As a relatively small house of between 11 and 13 monks, Monk Bretton Priory survived until 1538 when, in November, it was surrendered to Henry VIII. Stripped of all valuable assets, and part of the church being dismantled and re-erected at Wentworth, the monastery stood neglected until the latter part of the 16th century. Bought by the Earl of Shrewsbury in 1589, Monk Bretton Priory was given to his fourth son, Henry Talbot, as a wedding present. Henry converted the prior's lodging, together with several other buildings along the south and west claustral ranges, to create a home for him and his new wife. Passing through several generations, it was eventually purchased by Barnsley Council in the 1930s.

Today the visitor still enters the site through the remains of the late 14th century gatehouse, though many of the monastic buildings survive only at foundation level.
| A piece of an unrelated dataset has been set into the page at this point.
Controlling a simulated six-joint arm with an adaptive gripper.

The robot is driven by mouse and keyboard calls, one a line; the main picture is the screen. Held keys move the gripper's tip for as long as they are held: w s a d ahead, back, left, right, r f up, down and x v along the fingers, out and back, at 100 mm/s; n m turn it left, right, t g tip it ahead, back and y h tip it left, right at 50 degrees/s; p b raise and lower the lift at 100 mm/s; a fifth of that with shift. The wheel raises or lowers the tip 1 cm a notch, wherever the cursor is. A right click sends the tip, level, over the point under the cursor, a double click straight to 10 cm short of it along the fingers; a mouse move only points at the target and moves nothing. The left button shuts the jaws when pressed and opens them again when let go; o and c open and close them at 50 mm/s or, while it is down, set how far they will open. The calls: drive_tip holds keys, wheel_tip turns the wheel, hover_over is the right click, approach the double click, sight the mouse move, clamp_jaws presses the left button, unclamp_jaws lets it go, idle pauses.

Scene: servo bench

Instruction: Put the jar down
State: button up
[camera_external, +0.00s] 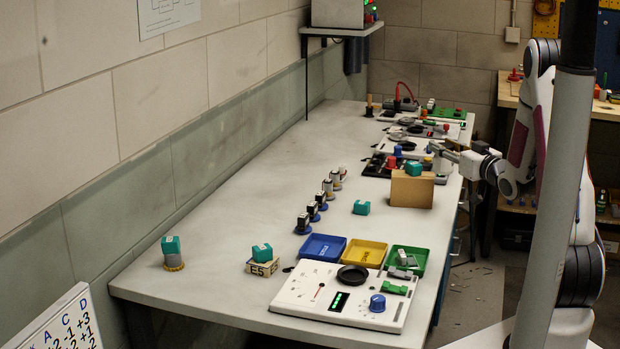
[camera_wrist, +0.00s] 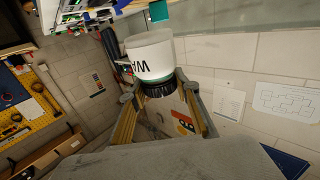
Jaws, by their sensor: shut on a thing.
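The jar (camera_wrist: 152,58) is white with a dark green band, black lettering and a black ribbed end. In the wrist view my gripper (camera_wrist: 157,90) is shut on it, the two fingers on either side of the black end. In the external view my gripper (camera_external: 440,150) reaches left over the far right part of the bench (camera_external: 235,170), beyond a brown box. I cannot make out the jar there, nor how far it is above the bench.
A brown box (camera_external: 411,190) with a teal block (camera_external: 414,168) stands near my gripper. Control panels (camera_external: 342,296) sit at the front and back. Blue (camera_external: 322,248), yellow (camera_external: 363,253) and green (camera_external: 420,262) trays lie behind the front panel. The left middle of the bench is clear.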

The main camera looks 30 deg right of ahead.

The first monastic church measured just 170ft (51.5m) long with four aisled nave bays, but this was much extended by the end of the 15th century. A few low sandstone walls, indicating the transepts and chancel of Monk Bretton Priory church, are all that now survive. As a result of the residential conversion, incorporating a good deal of the original monastic structure, the south wall of the refectory remains standing to a good height, and even two of the beautiful windows still exist. Parts of the west range also remain remarkably intact. Though fine detail and carved stonework is less prominent throughout the ruinous site, there are some examples to be found of the skilled craftsmanship employed in the creation of Monk Bretton Priory. A surprisingly sophisticated drainage system existed during monastic times, and much of this has been splendidly preserved.

Though the surrounding environment may appear rather urban, and heavily residential, do not be dissuaded from a visit. Look beyond the obvious modernity to focus on the meaning of these medieval priory stones. It is amazing how evocative the ruins of Monk Bretton Priory appear against the backdrop of Barnsley.